Senate Minority Leader Chuck Schumer says the hearings should not be held until Kavanaugh answers questions about executive power, including whether a sitting president can be forced to comply with a subpoena.
He says the Senate shouldn’t confirm a justice who believes that presidents “are virtually above the law.”
New York Rep. Jerrold Nadler, senior Democrat on the House Judiciary Committee, is urging Judiciary Chairman Bob Goodlatte to hold immediate hearings on President Donald Trump’s persistent attacks on the Justice Department and the FBI. Nadler says the continued criticism by Trump on Twitter and in public comments are intended to interfere with Special Counsel Robert Mueller’s investigation.
Nadler said the guilty plea Tuesday by Trump’s former personal lawyer, Michael Cohen, means that “the president of the United States is now directly implicated in a criminal conspiracy.” Nadler says Congress must act to “respond to this culture of corruption that has taken hold under Mr. Trump and Republican congressional majorities.”
Nadler urged Goodlatte to take up a bill Nadler co-sponsored that protects Mueller’s investigation.
Senate Minority Leader Chuck Schumer is calling for Republicans to delay Supreme Court nominee Brett Kavanaugh’s confirmation hearings in the wake of Paul Manafort’s conviction and Michael Cohen’s guilty plea, calling the developments “a game changer.”
Schumer argues that Kavanaugh has refused to answer whether President Donald Trump can be forced to comply with a subpoena. He said that refusal, combined with Cohen implicating Trump in a federal crime, makes the danger of Kavanaugh’s nomination “abundantly clear.”

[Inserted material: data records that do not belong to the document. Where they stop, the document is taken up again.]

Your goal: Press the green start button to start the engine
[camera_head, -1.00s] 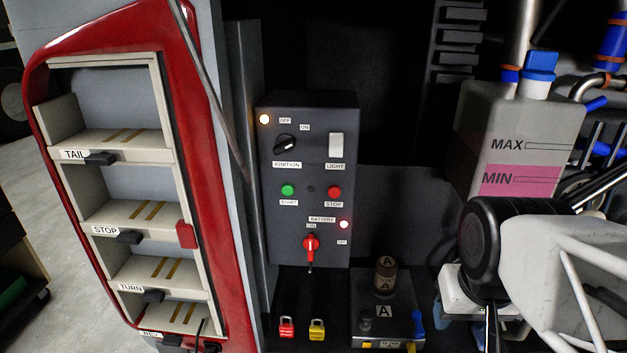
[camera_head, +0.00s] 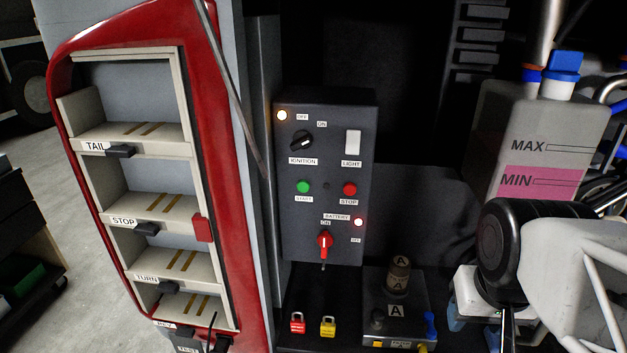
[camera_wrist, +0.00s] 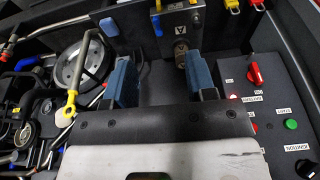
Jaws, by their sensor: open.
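The green start button (camera_head: 303,187) is on a dark upright control panel (camera_head: 290,235), above its START label and left of the red stop button (camera_head: 349,189). It also shows in the wrist view (camera_wrist: 290,124), at the right side. My gripper (camera_wrist: 162,78) is open, its two blue fingers apart with nothing held between them. It is apart from the button, which lies to the right of both fingers in the wrist view. In the head view my arm is at the right, and its fingers are mostly hidden.
The panel also bears a black ignition knob (camera_head: 302,140), a white light switch (camera_head: 352,142) and a red battery switch (camera_head: 324,243). Amber and red lamps are lit. Red and yellow padlocks (camera_head: 328,327) and a box marked A (camera_head: 395,325) sit below. A red-framed rack (camera_head: 240,290) stands left.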

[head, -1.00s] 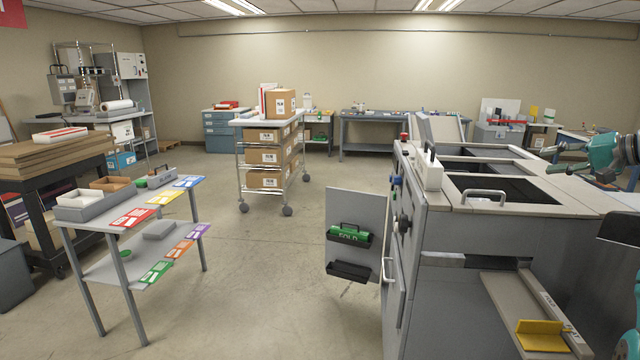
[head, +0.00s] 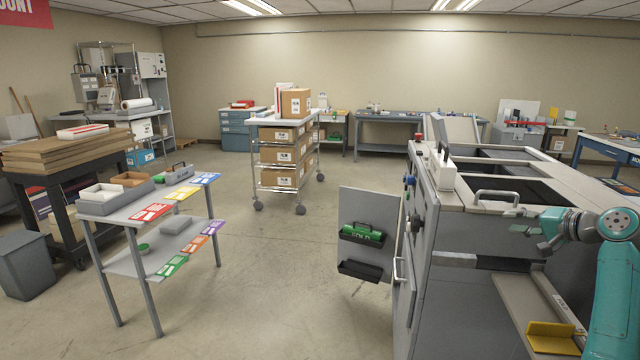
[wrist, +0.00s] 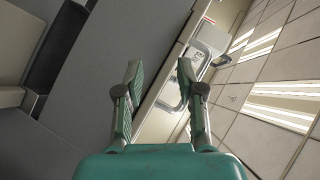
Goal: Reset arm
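My teal arm comes in at the right edge of the head view, folded in front of the grey laminator (head: 480,210). My gripper (head: 532,228) is in front of the laminator's near side, below its top edge, and points left. In the wrist view my gripper (wrist: 160,72) has its two fingers apart with nothing between them. The wrist view is tilted and shows the machine's grey side, a handle (wrist: 172,95) and ceiling lights. Nothing is held.
A yellow piece (head: 553,338) sits on the lower tray. A side table (head: 110,207) with coloured cards stands left. The floor between is clear.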

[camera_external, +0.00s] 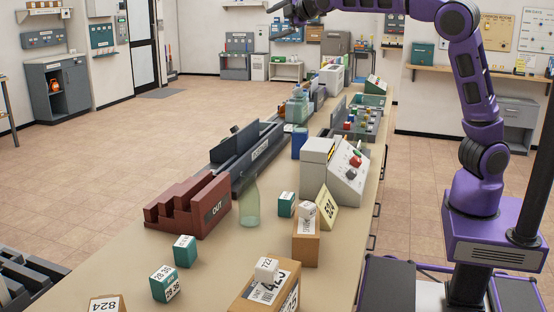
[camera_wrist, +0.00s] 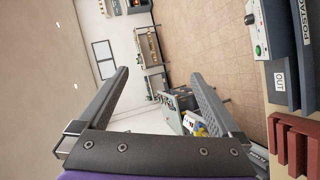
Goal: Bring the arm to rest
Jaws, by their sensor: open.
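My purple arm rises from its base at the right of the external view and reaches left along the top edge. My gripper (camera_external: 284,22) is high up at the top of that view, well above the long table (camera_external: 205,262). In the wrist view my gripper (camera_wrist: 160,85) shows two dark fingers spread wide apart. Nothing is between them. The gripper is open and empty, and it touches nothing.
The table holds a red-brown OUT rack (camera_external: 190,207), a green glass bottle (camera_external: 249,202), a grey button console (camera_external: 335,170), cardboard boxes (camera_external: 306,245) and several teal cubes (camera_external: 165,284). A wall shelf (camera_external: 470,76) runs behind my arm.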

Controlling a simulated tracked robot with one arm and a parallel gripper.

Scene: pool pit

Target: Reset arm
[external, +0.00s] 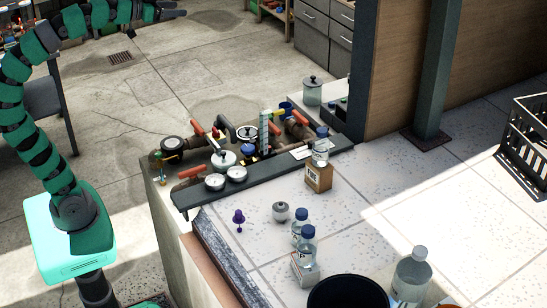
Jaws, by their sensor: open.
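My arm is teal and black and rises at the left of the external view. It bends over at the top, and my gripper (176,14) points right near the top edge, high over the concrete floor. My gripper is small in the picture; it is open, and nothing shows between its fingers. It is well apart from the counter and everything on it.
Bottles (301,226), a small box (319,177), a purple item (239,219) and a black bucket (348,293) stand on the tiles. A post (436,70) and black crate (528,140) are right. The floor centre is clear.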

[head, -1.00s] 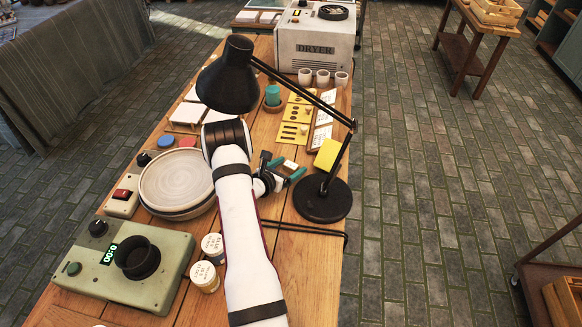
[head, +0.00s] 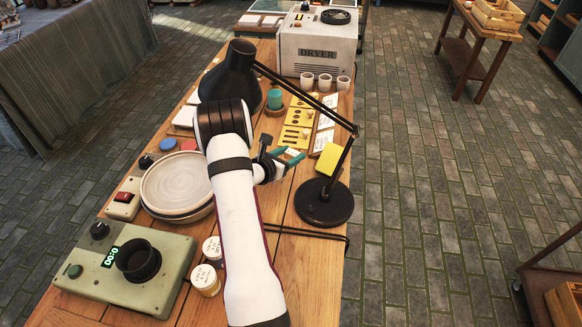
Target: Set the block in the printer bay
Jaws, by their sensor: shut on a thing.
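My gripper (head: 284,161), with teal fingers, is to the right of the round plate and left of the lamp's base. It is shut on a small pale block (head: 292,153), partly hidden between the fingers. A green machine (head: 92,262) with a lit display and a round black opening stands at the front left, far from the gripper. No bay marked as a printer's can be made out, so I cannot tell which part it is.
A black desk lamp (head: 325,204) arches over my arm. A stacked plate (head: 176,182) lies left of it. Two jars (head: 207,280) stand by my arm. A yellow slotted board (head: 297,120), a yellow sponge (head: 328,162), white cups (head: 325,82) and a dryer (head: 317,48) are beyond.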

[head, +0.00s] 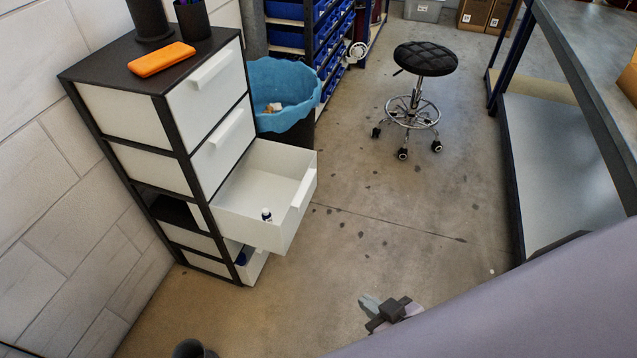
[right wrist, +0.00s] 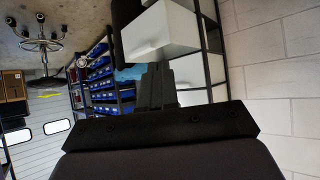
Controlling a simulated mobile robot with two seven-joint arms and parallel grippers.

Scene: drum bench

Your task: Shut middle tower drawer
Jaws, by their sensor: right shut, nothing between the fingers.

He says the president is on the verge of making a lifetime appointment to the Supreme Court, which may soon determine the extent of his legal jeopardy.
He says the Senate shouldn’t confirm a justice who believes that presidents “are virtually above the law and only Congress can check a president’s power.”
Defense lawyers for former Trump campaign chairman Paul Manafort are asking a federal judge to hold back a transcript referencing the special counsel’s investigation that led to Manafort’s financial fraud convictions.
In a motion filed Wednesday, Manafort’s attorneys are asking U.S. District Judge T.C. Ellis lll to withhold portions of a bench discussion that occurred during the trial that ended with Manafort’s conviction on 8 counts Tuesday. Ellis initially sealed the material after a request from prosecutors.
Prosecutors raised objections when Manafort’s lawyers tried to prompt testimony about the special counsel’s pre-trial questioning of former Manafort protege Rick Gates, who testified against his former boss.
Manafort lawyer Kevin Downing had asked Gates whether he had informed prosecutors about four alleged extramarital affairs, but the judge halted that line of questioning.
House Democratic Leader Nancy Pelosi says impeaching President Donald Trump is “not a priority” for Democrats despite the conviction of Trump’s former campaign manager, Paul Manafort, and the guilty plea of his former lawyer, Michael Cohen.
Pelosi tells The Associated Press that “impeachment has to spring from something else.”
Pelosi says she prefers for Democrats, if they win the House in November, to conduct oversight and ensure Special Counsel Robert Mueller can finish his work.
She says: “If and when the information emerges about that, we’ll see. It’s not a priority on the agenda going forward unless something else comes forward.”
President Donald Trump is seeking to downplay Michael Cohen’s guilty plea to campaign finance violations, suggesting that his former fixer’s admission to federal crimes was akin to record-keeping violations.
Trump tweeted Wednesday that Cohen “plead guilty to two counts of campaign finance violations that are not a crime. President Obama had a big campaign finance violation and it was easily settled!”
Cohen pleaded guilty to campaign finance violations and implicated Trump in a campaign cover-up to buy the silence of women who said they had sexual relationships with him.
Trump appeared to be referencing that Obama’s 2008 campaign was fined $375,000 by the Federal Election Commission for reporting violations that stemmed from missing notices for donations received during the final days of the campaign.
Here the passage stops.